2.2.7 Accounts receivable, contract assets, and supply agreements (pre-bankruptcy)

Entities proceeding toward a bankruptcy filing may find it increasingly difficult to collect outstanding receivables. As customers become aware of the financial difficulties of a reporting entity, they may have concerns that certain support or warranty obligations may not be performed, and therefore delay or withhold payments until the financial viability of the reporting entity is more certain.
A reporting entity experiencing financial distress or operating in a distressed industry should consider a customer’s credit risk as it relates to measuring impairment losses for accounts receivable and contract assets based on guidance in ASC 310, Receivables (credit losses are determined based on the guidance in ASC 326, Financial Instruments – Credit Losses, once adopted). For example, management may make billing adjustments, such as changes in the transaction price of its goods or services, or it may need to update its estimate of collections for previously satisfied performance obligations. Reporting entities should consider whether an adjustment represents a change in revenue or represents an adjustment to the measurement of the receivable or contract asset under ASC 310 (ASC 326, once adopted). See RR 4.2 for additional information.
Reporting entities progressing toward a bankruptcy filing may also amend existing customer supply agreements, which may result in revenue-related accounting issues under ASC 606, Revenue from Contracts with Customers.
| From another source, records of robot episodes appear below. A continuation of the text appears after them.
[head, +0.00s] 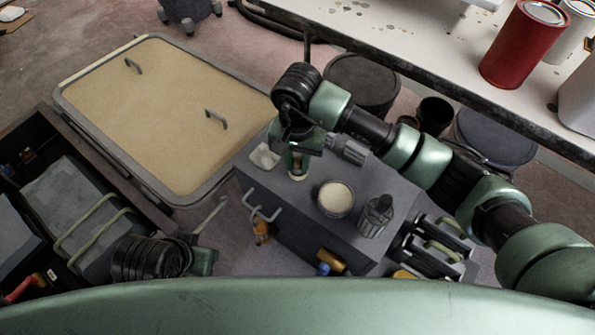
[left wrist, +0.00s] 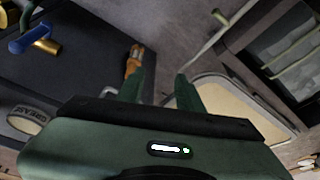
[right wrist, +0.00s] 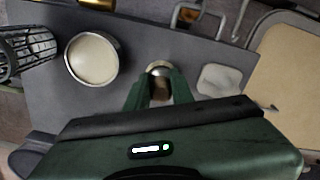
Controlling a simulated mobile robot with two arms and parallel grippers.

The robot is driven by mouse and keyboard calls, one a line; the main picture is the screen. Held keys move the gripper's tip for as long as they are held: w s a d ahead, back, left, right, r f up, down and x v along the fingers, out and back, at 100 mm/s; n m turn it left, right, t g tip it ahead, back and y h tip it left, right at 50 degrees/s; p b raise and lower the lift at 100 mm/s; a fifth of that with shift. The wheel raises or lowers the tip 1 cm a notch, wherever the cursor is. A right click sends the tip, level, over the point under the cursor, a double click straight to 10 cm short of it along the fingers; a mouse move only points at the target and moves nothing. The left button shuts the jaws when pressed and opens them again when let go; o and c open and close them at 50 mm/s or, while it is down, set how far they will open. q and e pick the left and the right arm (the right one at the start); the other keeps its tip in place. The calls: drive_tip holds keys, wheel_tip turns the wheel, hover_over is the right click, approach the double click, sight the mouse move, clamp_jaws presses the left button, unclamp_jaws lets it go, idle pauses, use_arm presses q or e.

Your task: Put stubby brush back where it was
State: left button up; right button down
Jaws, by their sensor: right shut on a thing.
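The stubby brush shows between the fingers of my right gripper (head: 297,155), with its pale, round end (head: 297,172) pointing down at the dark grey box top (head: 318,172). In the right wrist view my right gripper (right wrist: 157,88) is shut on the brush (right wrist: 158,70), and its fingers hide much of it. I cannot tell whether the brush touches the box top. My left gripper (head: 203,258) is low at the left, beside the box. In the left wrist view its fingers (left wrist: 158,88) are apart with nothing between them.
On the box top stand a round tin with cream contents (head: 335,198), a dark mesh cup (head: 376,216) and a crumpled white rag (head: 265,156). An orange-handled tool (head: 261,231) is at the box's side. A tan panel (head: 165,110) lies left; a bench (head: 440,60) is behind.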

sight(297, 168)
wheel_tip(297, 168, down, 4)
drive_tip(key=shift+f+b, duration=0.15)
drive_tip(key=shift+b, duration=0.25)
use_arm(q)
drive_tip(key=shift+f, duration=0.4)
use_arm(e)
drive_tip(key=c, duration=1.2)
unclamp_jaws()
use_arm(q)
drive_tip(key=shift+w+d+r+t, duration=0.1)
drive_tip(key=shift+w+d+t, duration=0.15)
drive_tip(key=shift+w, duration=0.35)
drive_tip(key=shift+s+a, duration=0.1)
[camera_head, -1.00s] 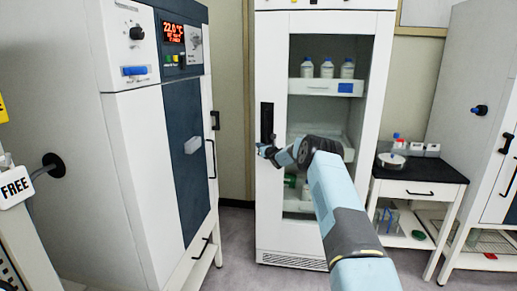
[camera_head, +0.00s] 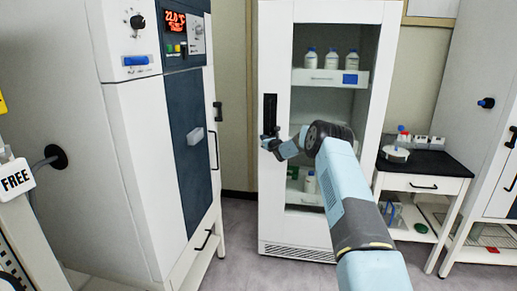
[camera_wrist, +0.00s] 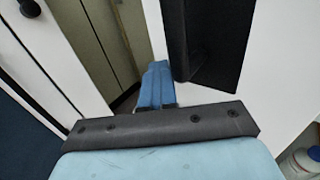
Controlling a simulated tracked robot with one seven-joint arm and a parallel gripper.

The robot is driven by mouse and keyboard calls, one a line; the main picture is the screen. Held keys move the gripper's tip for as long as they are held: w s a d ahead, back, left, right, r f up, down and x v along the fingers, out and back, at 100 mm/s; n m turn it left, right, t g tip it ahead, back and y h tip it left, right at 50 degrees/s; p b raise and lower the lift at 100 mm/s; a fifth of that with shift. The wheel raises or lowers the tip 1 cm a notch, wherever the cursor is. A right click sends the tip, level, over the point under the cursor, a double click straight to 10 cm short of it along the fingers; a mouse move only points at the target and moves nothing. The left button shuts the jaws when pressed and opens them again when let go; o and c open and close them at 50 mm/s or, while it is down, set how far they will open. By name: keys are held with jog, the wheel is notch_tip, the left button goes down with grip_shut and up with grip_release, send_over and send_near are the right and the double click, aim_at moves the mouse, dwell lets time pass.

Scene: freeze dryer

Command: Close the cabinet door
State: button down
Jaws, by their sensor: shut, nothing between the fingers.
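The white cabinet (camera_head: 384,110) stands in the centre of the head view. Its door has a white frame (camera_head: 272,195), a large window and a black vertical handle (camera_head: 270,112) on the left side. Several bottles on shelves show through the window. I cannot tell whether the door is fully shut. My gripper (camera_head: 266,143) is shut and empty at the lower end of the handle. In the wrist view its blue fingers (camera_wrist: 156,86) are together, just left of the black handle (camera_wrist: 210,38). I cannot tell whether they touch it or the door.
A tall white and dark blue machine (camera_head: 130,180) with a red display stands close on the left. A small black-topped table (camera_head: 425,164) stands right of the cabinet. Another white unit (camera_head: 475,85) is at the far right. Grey floor (camera_head: 232,245) is free before the cabinet.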

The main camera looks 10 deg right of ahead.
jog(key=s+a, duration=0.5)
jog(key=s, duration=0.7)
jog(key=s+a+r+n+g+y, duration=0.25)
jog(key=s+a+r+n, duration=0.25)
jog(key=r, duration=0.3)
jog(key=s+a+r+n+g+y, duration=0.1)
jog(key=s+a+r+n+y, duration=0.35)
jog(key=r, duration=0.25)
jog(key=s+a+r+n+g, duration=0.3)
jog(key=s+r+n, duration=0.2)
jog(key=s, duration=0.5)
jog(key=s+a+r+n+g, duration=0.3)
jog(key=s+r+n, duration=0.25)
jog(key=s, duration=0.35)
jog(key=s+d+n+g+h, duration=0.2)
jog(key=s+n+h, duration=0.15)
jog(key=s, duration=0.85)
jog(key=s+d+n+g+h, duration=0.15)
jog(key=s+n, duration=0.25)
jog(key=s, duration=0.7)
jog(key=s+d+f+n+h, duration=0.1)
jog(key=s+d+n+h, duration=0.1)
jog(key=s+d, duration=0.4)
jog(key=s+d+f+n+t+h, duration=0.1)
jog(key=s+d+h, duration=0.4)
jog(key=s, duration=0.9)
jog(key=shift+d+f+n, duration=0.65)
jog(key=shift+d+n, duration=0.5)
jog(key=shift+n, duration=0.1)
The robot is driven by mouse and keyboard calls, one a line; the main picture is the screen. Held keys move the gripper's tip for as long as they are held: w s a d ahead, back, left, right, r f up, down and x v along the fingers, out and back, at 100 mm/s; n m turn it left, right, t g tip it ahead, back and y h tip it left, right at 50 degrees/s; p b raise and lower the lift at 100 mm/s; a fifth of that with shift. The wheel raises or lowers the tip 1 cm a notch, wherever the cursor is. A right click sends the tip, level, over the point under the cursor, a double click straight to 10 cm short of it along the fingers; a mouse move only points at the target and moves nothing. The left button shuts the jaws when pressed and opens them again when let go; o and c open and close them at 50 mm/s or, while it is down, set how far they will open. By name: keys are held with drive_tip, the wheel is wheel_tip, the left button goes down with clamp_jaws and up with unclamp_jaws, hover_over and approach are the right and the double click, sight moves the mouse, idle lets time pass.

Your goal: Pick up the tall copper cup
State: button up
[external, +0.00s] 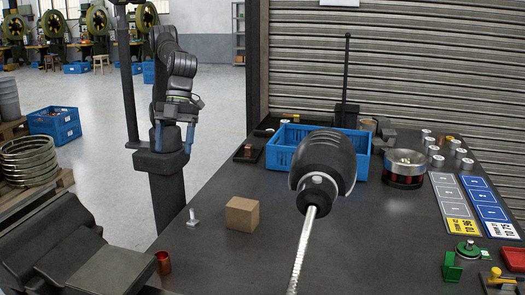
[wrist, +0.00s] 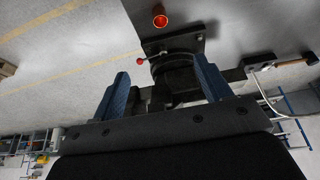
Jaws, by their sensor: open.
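My gripper (external: 173,150) points down at the upper left of the external view, well away from the cup. In the wrist view my gripper (wrist: 161,67) has its two blue fingers wide apart, with nothing held between them.
A cardboard box (external: 241,215) and a small metal bolt (external: 192,218) stand right of the cup. A blue crate (external: 277,156) is farther back. A large dark rounded tool with a metal rod (external: 303,240) blocks part of the external view. Bare table lies around the box.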

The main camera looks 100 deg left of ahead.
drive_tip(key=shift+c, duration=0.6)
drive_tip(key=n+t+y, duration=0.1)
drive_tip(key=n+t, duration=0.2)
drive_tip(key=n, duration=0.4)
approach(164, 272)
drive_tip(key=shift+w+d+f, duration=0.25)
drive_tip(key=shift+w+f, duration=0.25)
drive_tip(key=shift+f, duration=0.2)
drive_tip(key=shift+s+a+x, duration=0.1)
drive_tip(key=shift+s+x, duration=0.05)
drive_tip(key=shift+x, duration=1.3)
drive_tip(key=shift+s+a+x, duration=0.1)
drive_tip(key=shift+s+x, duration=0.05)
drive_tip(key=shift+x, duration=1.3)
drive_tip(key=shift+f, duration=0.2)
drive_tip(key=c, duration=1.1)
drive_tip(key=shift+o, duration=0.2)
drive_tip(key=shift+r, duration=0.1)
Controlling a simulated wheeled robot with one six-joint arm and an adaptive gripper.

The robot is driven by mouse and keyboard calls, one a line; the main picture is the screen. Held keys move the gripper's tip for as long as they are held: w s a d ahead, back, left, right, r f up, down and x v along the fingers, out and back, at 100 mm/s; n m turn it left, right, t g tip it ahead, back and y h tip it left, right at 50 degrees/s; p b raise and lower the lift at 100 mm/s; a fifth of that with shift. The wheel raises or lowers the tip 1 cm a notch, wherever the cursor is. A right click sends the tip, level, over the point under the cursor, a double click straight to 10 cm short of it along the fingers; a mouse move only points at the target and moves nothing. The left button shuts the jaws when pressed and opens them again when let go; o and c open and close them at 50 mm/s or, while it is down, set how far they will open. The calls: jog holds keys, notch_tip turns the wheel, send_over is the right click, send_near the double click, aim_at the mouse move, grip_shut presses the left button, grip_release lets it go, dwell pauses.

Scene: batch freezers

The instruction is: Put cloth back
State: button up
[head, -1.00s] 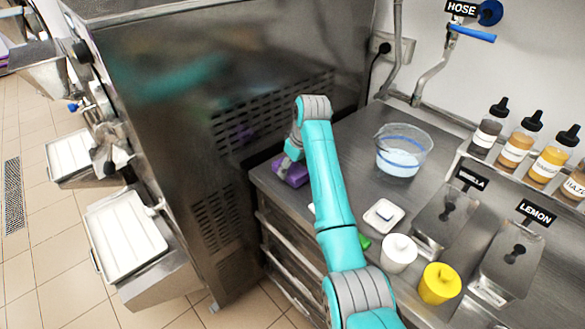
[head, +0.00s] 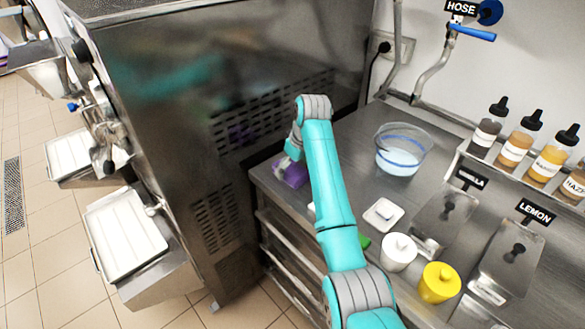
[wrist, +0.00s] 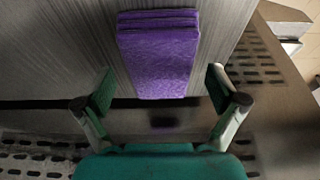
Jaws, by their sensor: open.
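A folded purple cloth (wrist: 158,60) lies on the steel counter in the wrist view, in layers. It also shows in the head view (head: 291,174) at the counter's left edge, partly hidden by my arm. My gripper (wrist: 158,92) is open, with one green-padded finger on each side of the cloth's near end. The fingers do not touch the cloth, and nothing is held. In the head view my gripper's fingers are mostly hidden behind my arm.
The tall steel freezer (head: 200,130) stands close left of the counter.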

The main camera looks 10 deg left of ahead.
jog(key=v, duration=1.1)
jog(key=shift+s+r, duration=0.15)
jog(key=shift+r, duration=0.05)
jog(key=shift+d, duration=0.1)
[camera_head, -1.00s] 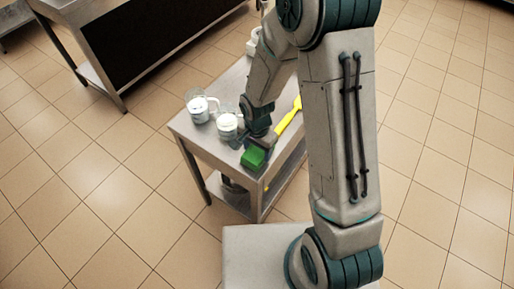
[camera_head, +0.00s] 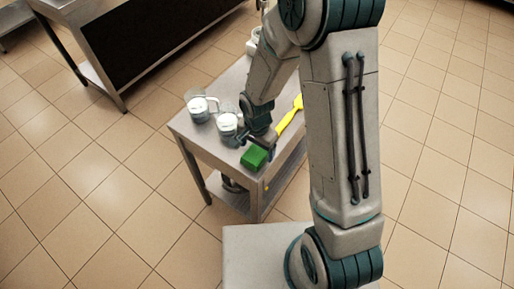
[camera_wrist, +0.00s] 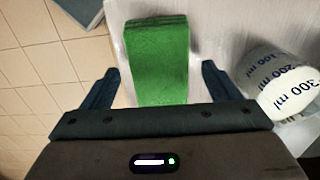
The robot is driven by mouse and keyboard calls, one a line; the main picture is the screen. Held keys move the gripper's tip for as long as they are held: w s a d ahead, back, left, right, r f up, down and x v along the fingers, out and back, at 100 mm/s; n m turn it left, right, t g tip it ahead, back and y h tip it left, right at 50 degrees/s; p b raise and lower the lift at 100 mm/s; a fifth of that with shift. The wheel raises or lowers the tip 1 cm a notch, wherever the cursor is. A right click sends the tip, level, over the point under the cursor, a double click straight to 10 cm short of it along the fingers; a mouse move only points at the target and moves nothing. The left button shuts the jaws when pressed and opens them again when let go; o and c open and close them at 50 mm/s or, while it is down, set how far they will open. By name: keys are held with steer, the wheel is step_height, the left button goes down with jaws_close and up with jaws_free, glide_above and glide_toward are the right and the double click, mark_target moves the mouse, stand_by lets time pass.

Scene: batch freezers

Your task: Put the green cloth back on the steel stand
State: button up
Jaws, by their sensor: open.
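The green cloth (camera_head: 254,157) lies folded on the near corner of the steel stand (camera_head: 211,149). In the wrist view the cloth (camera_wrist: 158,60) lies flat on the pale top of the stand (camera_wrist: 211,30), close to its left edge. My gripper (camera_head: 257,142) is just above and behind the cloth in the head view. In the wrist view my open gripper (camera_wrist: 160,88) has one finger on each side of the cloth's near part, with a gap on both sides. The cloth's near end is hidden behind the gripper body.
A measuring jug (camera_head: 228,124) stands close to the gripper, and it also shows in the wrist view (camera_wrist: 285,85). Another jug (camera_head: 199,106) stands to its left. A yellow-handled tool (camera_head: 288,118) lies to the right. Tiled floor (camera_head: 110,190) surrounds the stand.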

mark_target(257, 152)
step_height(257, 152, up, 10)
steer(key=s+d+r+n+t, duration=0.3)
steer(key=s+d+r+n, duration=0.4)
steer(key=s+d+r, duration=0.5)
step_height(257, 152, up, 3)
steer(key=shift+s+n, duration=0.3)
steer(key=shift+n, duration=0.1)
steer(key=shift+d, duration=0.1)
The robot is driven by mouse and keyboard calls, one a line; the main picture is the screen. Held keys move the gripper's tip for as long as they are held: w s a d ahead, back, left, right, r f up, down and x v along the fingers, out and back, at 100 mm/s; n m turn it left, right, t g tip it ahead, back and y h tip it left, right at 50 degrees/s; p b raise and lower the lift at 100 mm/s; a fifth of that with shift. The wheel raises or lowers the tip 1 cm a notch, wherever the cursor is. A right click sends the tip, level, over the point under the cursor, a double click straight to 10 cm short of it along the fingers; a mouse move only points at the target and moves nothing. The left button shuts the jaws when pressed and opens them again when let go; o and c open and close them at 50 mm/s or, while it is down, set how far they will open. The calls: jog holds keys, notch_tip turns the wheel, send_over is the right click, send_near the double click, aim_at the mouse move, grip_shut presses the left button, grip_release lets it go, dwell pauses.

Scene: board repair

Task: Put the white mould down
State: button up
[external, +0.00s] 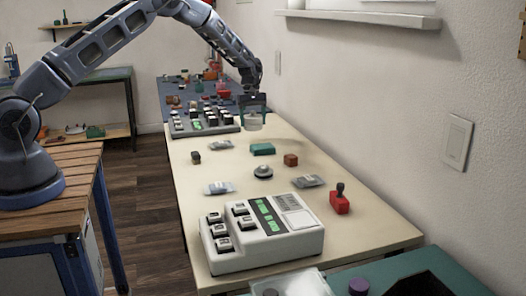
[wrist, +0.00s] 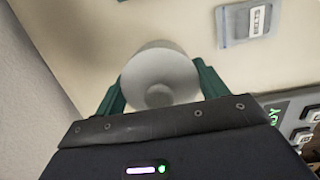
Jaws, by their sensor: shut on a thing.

2.2.8 Investments (pre-bankruptcy)

Reporting entities should periodically assess their investments for declines in value. Entities in troubled industries with investments within that industry are more likely to experience declines in investment values, which may result in the recognition of impairment charges. Circumstances leading to an investee considering a bankruptcy filing would likely trigger an impairment assessment by the investor.
See LI 2 for impairments of investments in equity securities, LI 7 and LI 8 for discussion of the impairment model for investments in debt securities and EM 4.8 for impairments of equity method investments.